Peter Temple – from crusty newsman to top crime novelist
Back in the day Beverley Roos Muller worked with crime novelist Peter Temple on the Cape Argus. Here she records a few impressions of him from those times and her enthusiasm for his novels, particularly Shooting Star and The Broken Shore. Her piece first appeared in the Argus and is used here with thanks.
You don’t have to read a Peter Temple book. You also don’t have to watch the sun rise directly onto the face of Table Mountain, eat chocolate or drink a good white wine under a summery, leafy tree. You can opt for second best, but why miss out on memorable moments that carry life’s full savour?
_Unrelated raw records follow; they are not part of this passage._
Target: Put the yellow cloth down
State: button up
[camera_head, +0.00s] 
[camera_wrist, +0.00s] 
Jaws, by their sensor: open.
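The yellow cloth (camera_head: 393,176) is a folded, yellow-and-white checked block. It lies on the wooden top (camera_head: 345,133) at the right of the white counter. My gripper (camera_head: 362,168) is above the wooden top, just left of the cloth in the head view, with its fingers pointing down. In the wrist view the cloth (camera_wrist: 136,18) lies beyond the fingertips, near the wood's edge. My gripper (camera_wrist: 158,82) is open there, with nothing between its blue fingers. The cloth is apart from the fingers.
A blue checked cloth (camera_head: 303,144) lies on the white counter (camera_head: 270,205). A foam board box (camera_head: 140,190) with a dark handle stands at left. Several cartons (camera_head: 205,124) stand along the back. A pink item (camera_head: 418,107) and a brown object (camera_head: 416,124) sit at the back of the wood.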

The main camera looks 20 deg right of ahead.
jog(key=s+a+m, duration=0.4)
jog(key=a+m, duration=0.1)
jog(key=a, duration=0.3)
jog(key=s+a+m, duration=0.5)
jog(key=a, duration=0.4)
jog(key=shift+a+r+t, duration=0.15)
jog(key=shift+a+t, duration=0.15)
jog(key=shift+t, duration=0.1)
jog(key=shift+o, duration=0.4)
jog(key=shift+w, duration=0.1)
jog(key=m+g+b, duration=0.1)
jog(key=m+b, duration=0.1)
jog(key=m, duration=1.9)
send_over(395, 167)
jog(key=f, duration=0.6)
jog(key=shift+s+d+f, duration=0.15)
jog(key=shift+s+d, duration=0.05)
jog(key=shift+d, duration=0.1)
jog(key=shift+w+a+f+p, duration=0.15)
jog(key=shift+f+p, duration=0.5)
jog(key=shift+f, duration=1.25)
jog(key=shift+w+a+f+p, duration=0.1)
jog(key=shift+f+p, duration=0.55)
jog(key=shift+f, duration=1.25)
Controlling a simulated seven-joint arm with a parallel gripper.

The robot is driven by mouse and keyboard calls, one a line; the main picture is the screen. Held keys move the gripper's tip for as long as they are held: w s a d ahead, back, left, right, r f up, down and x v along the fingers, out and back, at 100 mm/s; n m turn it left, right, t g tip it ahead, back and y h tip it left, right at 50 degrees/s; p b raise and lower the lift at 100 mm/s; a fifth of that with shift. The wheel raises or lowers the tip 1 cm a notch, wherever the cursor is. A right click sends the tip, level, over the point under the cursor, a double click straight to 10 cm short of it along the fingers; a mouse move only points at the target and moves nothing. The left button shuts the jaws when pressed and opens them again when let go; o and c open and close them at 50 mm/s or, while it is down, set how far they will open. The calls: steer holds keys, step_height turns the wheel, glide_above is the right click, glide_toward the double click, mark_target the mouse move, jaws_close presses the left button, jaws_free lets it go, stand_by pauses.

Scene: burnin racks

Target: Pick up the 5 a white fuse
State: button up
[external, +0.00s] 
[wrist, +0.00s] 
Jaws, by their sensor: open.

Before we continue with this great new book of his, it’s worth mentioning that Temple is an ex-Capetonian. Both he and his wife worked at the Cape Argus many yonks ago, and I remember the diminutive and smiling Anita as a foil to the (apparently) crusty, veteran newsman Temple. That he could not have been more than thirty at the time shows how youthfully wet-behind-the-ears I was then.
Temple went to Grahamstown to teach journalism in the earliest days of that course at Rhodes, and I lost track of them. Later, I heard that they’d left South African in disgust over apartheid, lived for a time in Germany and fetched up in Australia in 1980. After moving from Sydney to Melbourne, Temple shared a life of journalism and lecturing there, before turning to full-time writing in 1995 after the success of his Jack Irish novels.
It’s always an awkward thing, reading a book written by someone you know. Much of the time book writers dread it, as we often know or have interviewed the person concerned, and are also aware of how much energy and emotional investment is poured into any publication. Then to have to write that it ain’t any good is a painful thing – at least I have found it so.
So when the Peter Temple Omnibus in paperback landed on my desk last year, my heart sank. There it squatted for some months, a reproachful reminder of my cowardice. How chastised I felt when reading The Broken Shore, the first of the three books in the omnibus: it was a revelation, like walking into a fast-food joint and being served a gourmet platter.
Today, Australia likes to claim Temple as their greatest crime/thriller writer, but back here we all know that his formative years and talents were formed on our home soil. So, like JM Coetzee, he’s really another one of our literary losses to the Antipodes. What a pity for us, but the move gave Temple a superb landscape for his dry, sparse, anti-establishment characters, with their terse wit and scant contempt for authority.
Ned Kelly country suits him perfectly. And, in an odd coincidence, he has won five Ned Kelly Awards for crime fiction (more than any other Australian), most recently in 2006 for his superb novel The Broken Shore, in which he captured the laconic, self-reliant atmosphere of the Ozzie outlands. It also won the Australian Book of the Year award. I did not yet know about these awards when I included The Broken Shore in my 2008 “Books of the Year” column last December, and so can claim to have read it ‘cold’ – and was simply stunned by its power, comparing it to Cormac McCarthy’s No Country for Old Men.
Temple’s latest novel, Shooting Star, recaptures the strengths of The Broken Shore, though this one is set in an urban landscape. Frank Calder is a loner, an ex-soldier and disgraced police hostage negotiator with a penchant for taking short cuts when he thinks the law isn’t doing its job. He’s a toughie with a soft heart, seen it all, jobbed around with skilled but fly-by-night experts who wouldn’t stand up to the cold light of scrutiny. Trusts few, but likes closure. Likes it a lot – to his own detriment, as sometimes closure isn’t really what’s wanting, as much as concealment.
In Shooting Star, one of Australia’s richest families is missing a young teenaged girl – for the second time. Seven years before, another Carson girl was abducted and managed to escape death by a hair’s breath, through her own efforts. The Carson family, tough as nails despite their philanthropic front, does not want the police involved, ostensibly because off the official botch-up during the first kidnapping.
They want a swift end to the second abduction, and they want Calder to negotiate it quietly. But Calder is not convinced that this second kidnapping is unrelated to the first, despite the considerable time lapse. And, with a growing sense of dread, he gradually unpicks a nasty web of deceit, betrayal and the general awfulness that we too glibly refer to as ‘family life.’
Shooting Star has an easy-to-read style, with a complex plot. It’s a page-turner, but that is not it’s greatest strength; that lies in the superb and deft writing, edited down to the essential, a reduction that gives so much savour to the story. You don’t have to read a Peter Temple book. But you’ll be missing something special if you don’t.